__Aim__.
Locate the string "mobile" in the listing below. Copy every line where it is found.

[Entries from a dataset]

[START]

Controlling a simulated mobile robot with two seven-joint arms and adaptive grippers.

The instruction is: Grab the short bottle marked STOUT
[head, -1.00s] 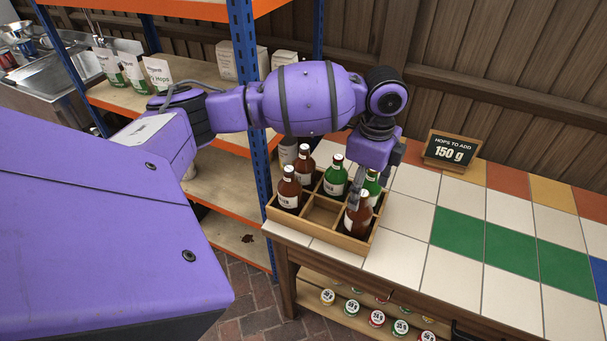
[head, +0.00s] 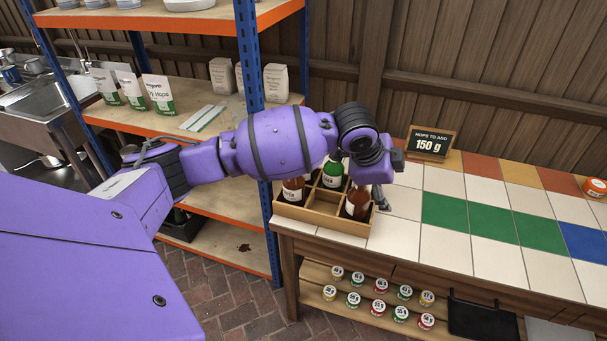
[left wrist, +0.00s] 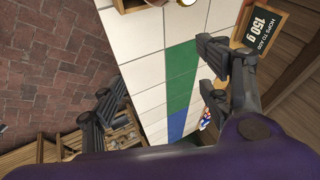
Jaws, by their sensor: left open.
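A wooden divided crate (head: 322,222) stands at the left end of the tiled counter. In the head view it holds a brown bottle (head: 293,191) at the left, a green bottle (head: 333,175) behind, and a brown bottle (head: 357,204) at the right; my arm hides part of the crate. The labels are too small to read, so I cannot tell which is STOUT. My left gripper (head: 383,200) is beside the crate's right edge, by the right brown bottle. In the left wrist view the left gripper (left wrist: 158,92) is open and empty over the tiles. My right gripper is not in view.
A sign reading 150 g (head: 432,143) stands at the counter's back. A blue-post shelf (head: 255,130) is close on the left. Several small lidded jars (head: 380,286) sit on the lower shelf.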

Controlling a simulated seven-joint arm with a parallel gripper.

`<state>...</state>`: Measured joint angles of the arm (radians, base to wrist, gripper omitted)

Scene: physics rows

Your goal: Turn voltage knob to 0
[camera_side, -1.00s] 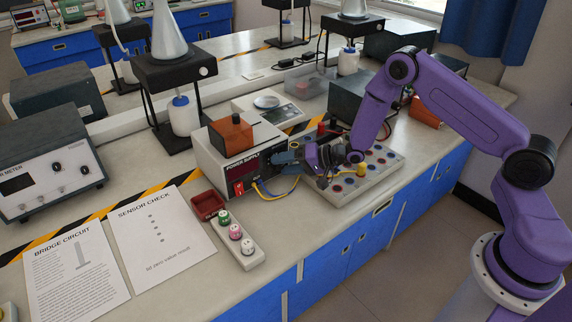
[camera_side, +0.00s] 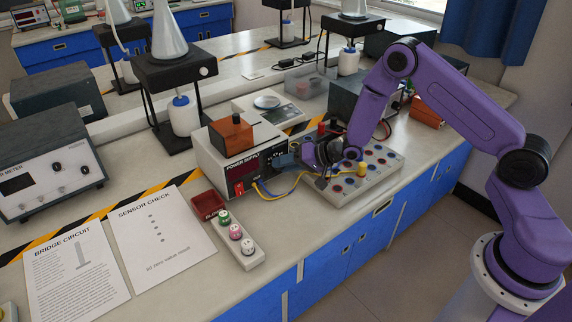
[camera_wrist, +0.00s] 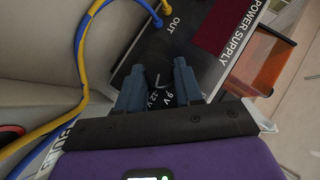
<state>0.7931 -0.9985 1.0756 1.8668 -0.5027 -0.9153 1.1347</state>
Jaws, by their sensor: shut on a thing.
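The power supply (camera_side: 213,157) is a white box with a black front panel and a dark red display, standing on the bench in the middle of the side view. In the wrist view its panel (camera_wrist: 150,52) fills the upper middle, with "OUT", "12 V" and "9 V" printed on it. My gripper (camera_side: 283,160) is at the right part of the panel. In the wrist view my gripper (camera_wrist: 160,85) has its two blue-grey fingers against the panel, shut on the voltage knob. The knob is mostly hidden between the fingers, so its setting cannot be read.
Blue and yellow cables (camera_side: 275,194) loop from the panel close beside my gripper. A board with several terminals (camera_side: 350,185) stands to the right. An orange box (camera_side: 231,134) sits on top of the supply.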

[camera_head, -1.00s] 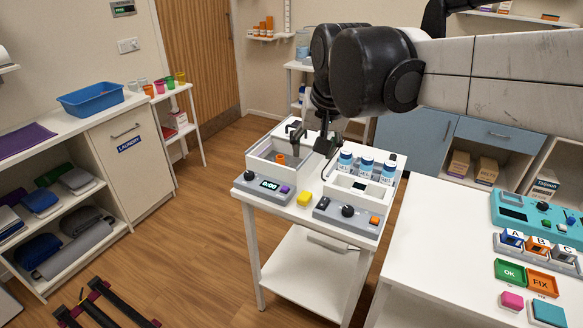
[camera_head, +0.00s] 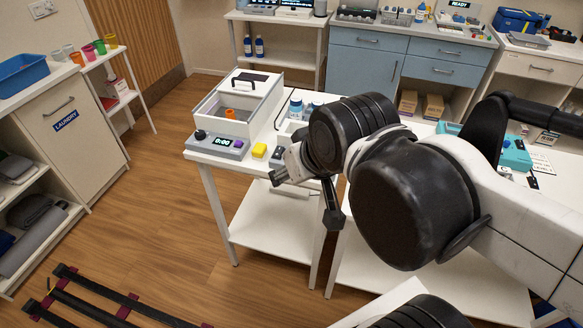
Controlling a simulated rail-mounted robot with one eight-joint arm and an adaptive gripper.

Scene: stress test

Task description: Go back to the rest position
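My gripper (camera_head: 312,192) hangs in front of the right end of the small white table (camera_head: 200,157), above the floor side and apart from the things on the table. My own arm hides part of it, and I cannot make out whether its fingers are apart. No held object shows at it. My arm comes in from the right and covers much of the white counter behind it.
Open wooden floor (camera_head: 165,215) lies to the left. Dark rails (camera_head: 90,300) lie at lower left.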

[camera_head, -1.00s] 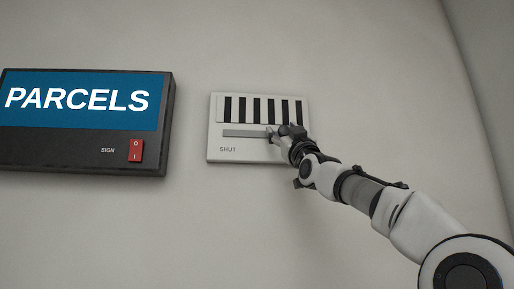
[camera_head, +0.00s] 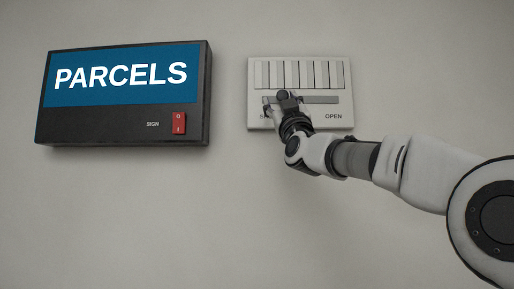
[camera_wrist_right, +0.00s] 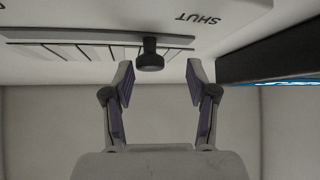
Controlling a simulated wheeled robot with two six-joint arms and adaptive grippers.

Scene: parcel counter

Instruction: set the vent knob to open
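The vent panel (camera_head: 343,110) is on the wall, with pale slats (camera_head: 308,74) and a grey slot (camera_head: 325,99) below them. OPEN is printed at its right; the SHUT label is mostly covered by my arm. In the right wrist view, upside down, the black vent knob (camera_wrist_right: 150,56) stands in the slot near its SHUT end. My right gripper (camera_head: 280,101) is at the left part of the slot. The right wrist view shows its fingers (camera_wrist_right: 159,72) spread, with the knob just ahead in the gap and no clear contact. My left gripper is not in view.
A black sign box (camera_head: 120,126) reading PARCELS, with a red rocker switch (camera_head: 179,123), is on the wall left of the vent. A gap of bare wall separates them. The wall below is clear.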

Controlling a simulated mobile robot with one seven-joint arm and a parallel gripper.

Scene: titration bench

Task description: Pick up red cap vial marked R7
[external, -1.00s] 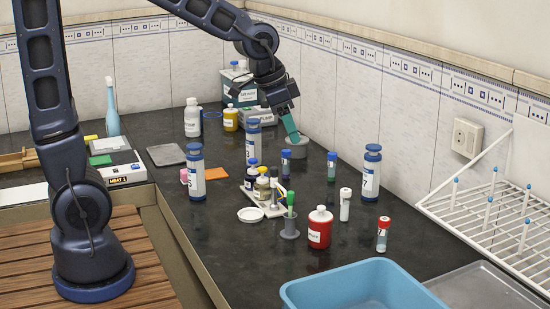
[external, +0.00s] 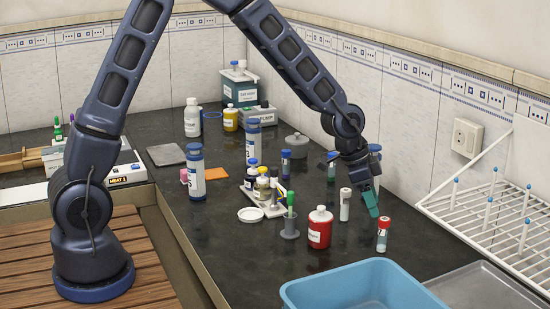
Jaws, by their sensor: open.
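A small clear vial with a red cap (external: 382,236) stands upright on the dark bench, right of the red bottle and behind the blue tub. Its label is too small to read, so I cannot tell if it says R7. My gripper (external: 374,207), with teal fingers, is open, points down and is just above and slightly left of the red cap. No contact with the vial is clear.
A red bottle with a white cap (external: 320,228) stands left of the vial. A blue tub (external: 350,285) is in front, a grey tray (external: 480,288) at the lower right, and a white peg rack (external: 490,205) to the right. A blue-capped bottle is partly hidden behind my gripper.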

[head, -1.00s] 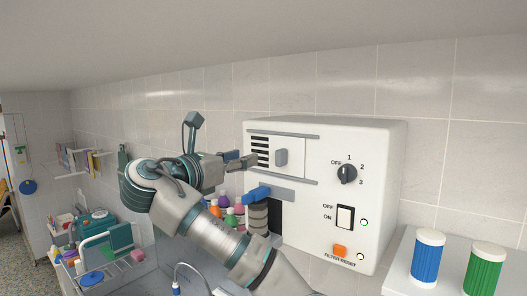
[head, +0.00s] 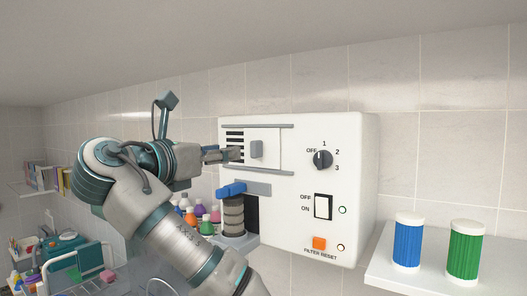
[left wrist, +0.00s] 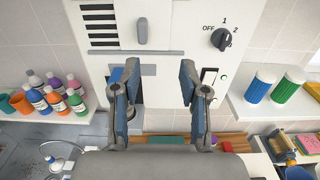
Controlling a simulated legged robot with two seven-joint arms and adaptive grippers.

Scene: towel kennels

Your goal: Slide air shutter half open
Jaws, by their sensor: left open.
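The air shutter (head: 268,146) is a white sliding plate between two grey rails on the front of a white box (head: 350,190). A grey upright handle (head: 257,149) sticks out of it; the handle also shows in the left wrist view (left wrist: 142,31). Dark vent slots (left wrist: 99,24) are uncovered left of the plate. My left gripper (head: 238,155) is just left of the handle in the head view, in front of the slots' lower part. In the left wrist view its fingers (left wrist: 160,80) are apart and empty, with the handle beyond them. My right gripper is in neither view.
The box also carries a dial (head: 323,159), a rocker switch (head: 323,206) and an orange button (head: 319,243). A blue lever (head: 231,189) and a grey ribbed cylinder (head: 233,215) are below the shutter. Blue (head: 408,242) and green (head: 466,251) canisters stand on a shelf at right.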

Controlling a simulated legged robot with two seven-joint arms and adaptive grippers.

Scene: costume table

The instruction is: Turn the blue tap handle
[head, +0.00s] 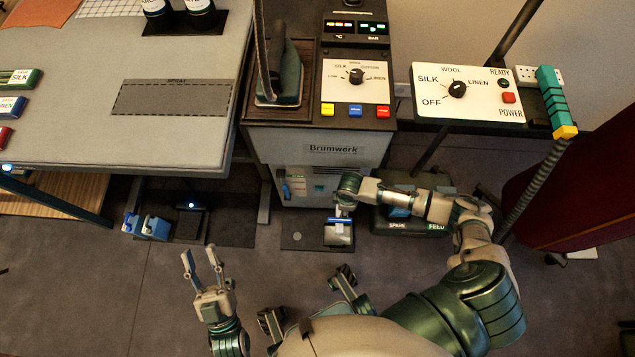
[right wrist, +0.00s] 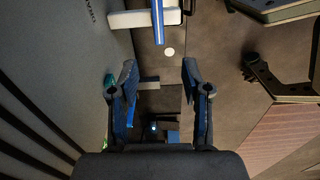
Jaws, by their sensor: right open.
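The blue tap handle (head: 286,191) is on the lower left of the steam station's front in the head view. A blue piece (right wrist: 131,110), likely this handle, shows just inside the left finger in the right wrist view; I cannot tell whether they touch. My right gripper (right wrist: 160,85) is open with nothing clasped. In the head view its arm reaches in from the right, and its end is low before the station, right of the handle; its fingers are hard to make out. My left gripper (head: 200,262) is open and empty, over the floor at lower left.
The Brumwerk station (head: 318,160) carries an iron (head: 288,75) on top. A blue-edged pedal (head: 338,232) sits on a floor mat below. Blue pedals (head: 150,227) stand further left. The grey table (head: 110,65) is left, a control panel (head: 440,95) right.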

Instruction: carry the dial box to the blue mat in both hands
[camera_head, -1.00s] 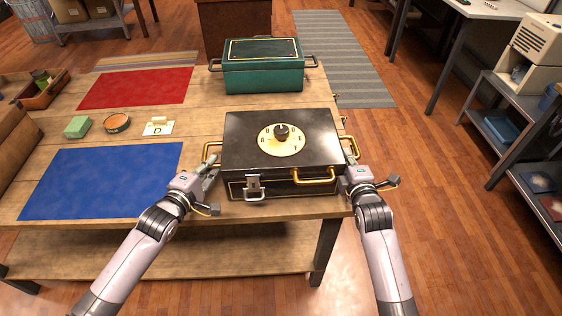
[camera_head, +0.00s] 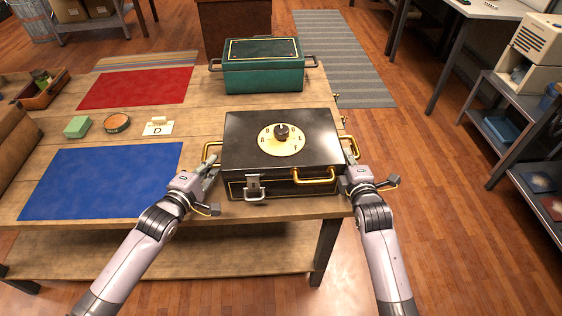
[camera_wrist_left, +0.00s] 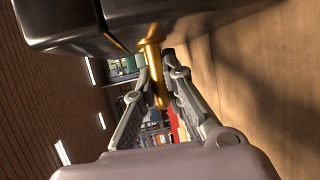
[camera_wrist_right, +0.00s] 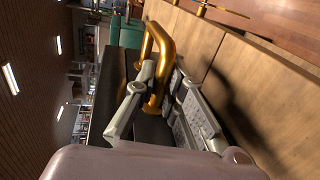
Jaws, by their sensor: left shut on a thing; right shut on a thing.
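The dial box (camera_head: 245,150) is black with gold trim, a cream dial on its lid and brass side handles. It is at the front right of the wooden table. My left gripper (camera_head: 209,166) is shut on its left handle; in the left wrist view the brass handle (camera_wrist_left: 154,70) lies between the fingers. My right gripper (camera_head: 350,168) is shut on its right handle, which the right wrist view shows as a brass loop (camera_wrist_right: 163,50). The blue mat (camera_head: 100,180) lies flat and bare to the left of the box. I cannot tell whether the box touches the table.
A green box (camera_head: 262,75) stands behind the dial box. A red mat (camera_head: 135,88), a green block (camera_head: 78,126), a round tin (camera_head: 117,123) and a card marked D (camera_head: 158,128) lie behind the blue mat. A wooden tray (camera_head: 42,90) is at the far left.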

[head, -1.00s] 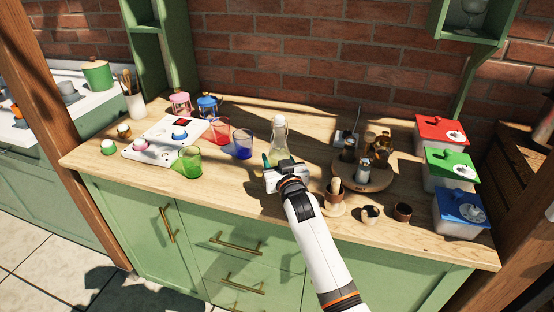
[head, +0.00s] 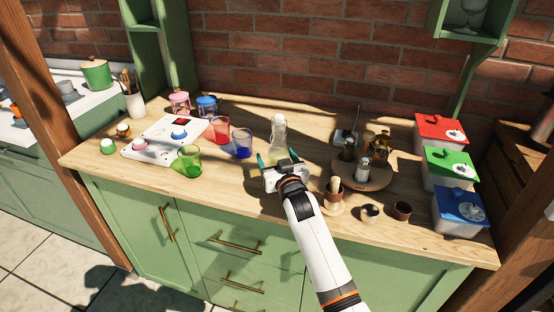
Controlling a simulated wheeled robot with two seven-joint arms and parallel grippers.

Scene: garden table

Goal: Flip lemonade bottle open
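The lemonade bottle (head: 278,134) is a clear glass bottle with pale yellow-green liquid and a light top. It stands upright on the wooden counter, in the middle of the head view. Whether its top is open or shut is too small to tell. My right gripper (head: 277,158) is just in front of the bottle, low over the counter. Its two teal fingertips are spread apart, one to each side of the bottle's lower part. The gripper body hides the bottle's base, and I cannot tell whether a finger touches the glass. My left gripper is not in view.
Red (head: 220,130), blue (head: 242,144) and green (head: 189,161) glasses stand left of the bottle. A round wooden tray (head: 382,184) with bottles and shakers is to the right. Small cups (head: 402,211) stand near the front edge. Lidded boxes (head: 460,208) line the right end.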

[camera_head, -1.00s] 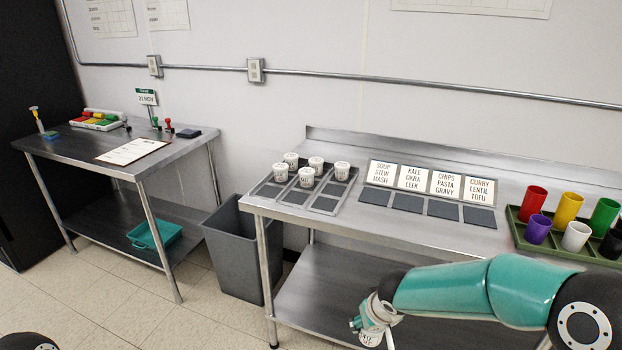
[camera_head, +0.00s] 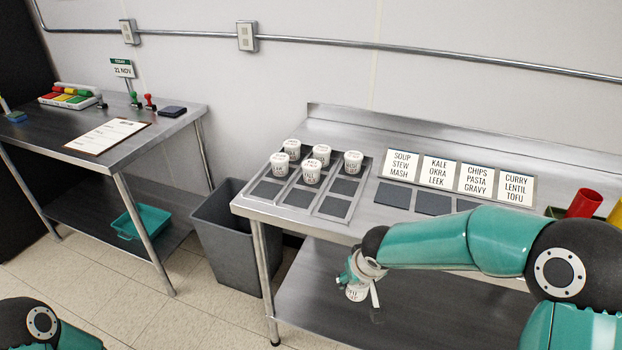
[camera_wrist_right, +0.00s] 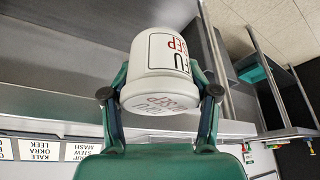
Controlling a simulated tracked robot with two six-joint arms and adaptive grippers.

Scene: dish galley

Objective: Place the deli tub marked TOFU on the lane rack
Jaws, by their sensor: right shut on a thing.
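The held deli tub (camera_head: 357,293) is white with a pale lid; in the right wrist view the tub (camera_wrist_right: 162,60) shows letters ending in "FU" and a red "SEP". My right gripper (camera_head: 362,277) is shut around it and holds it in the air in front of the table, below the height of its top. In the right wrist view the fingers (camera_wrist_right: 160,92) grip it from both sides. The lane rack (camera_head: 318,213) lies on the left of the table top. Its left and middle lanes each hold two white tubs; the right lane holds one at the back. My left gripper is out of view.
Several label cards (camera_head: 437,171) stand behind dark pads (camera_head: 432,203) right of the rack. A red cup (camera_head: 583,203) is farther right. A grey bin (camera_head: 222,235) stands left of the table. A side table (camera_head: 182,130) carries a clipboard (camera_head: 108,137) and stamps.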

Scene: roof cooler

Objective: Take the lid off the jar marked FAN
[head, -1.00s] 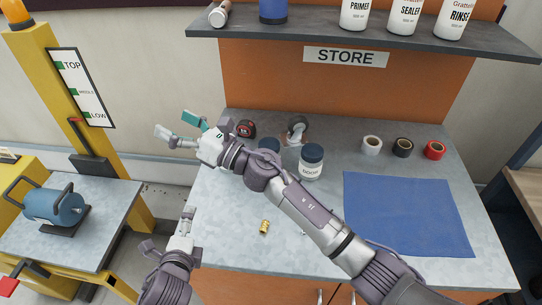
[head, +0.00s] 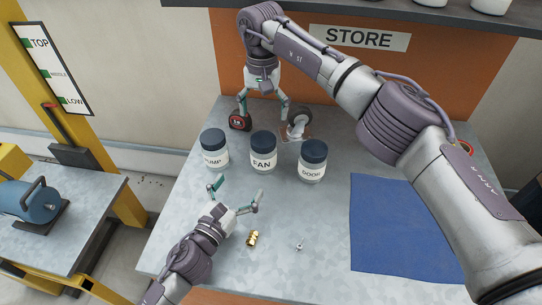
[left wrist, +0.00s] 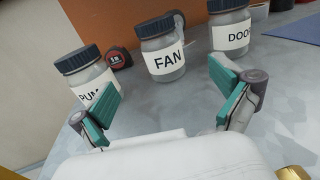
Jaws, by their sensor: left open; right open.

[END]

__Output for this exercise__.
Controlling a simulated mobile robot with two seven-joint arms and adaptive grippers.
Controlling a simulated mobile robot with one seven-joint arm and a parallel gripper.

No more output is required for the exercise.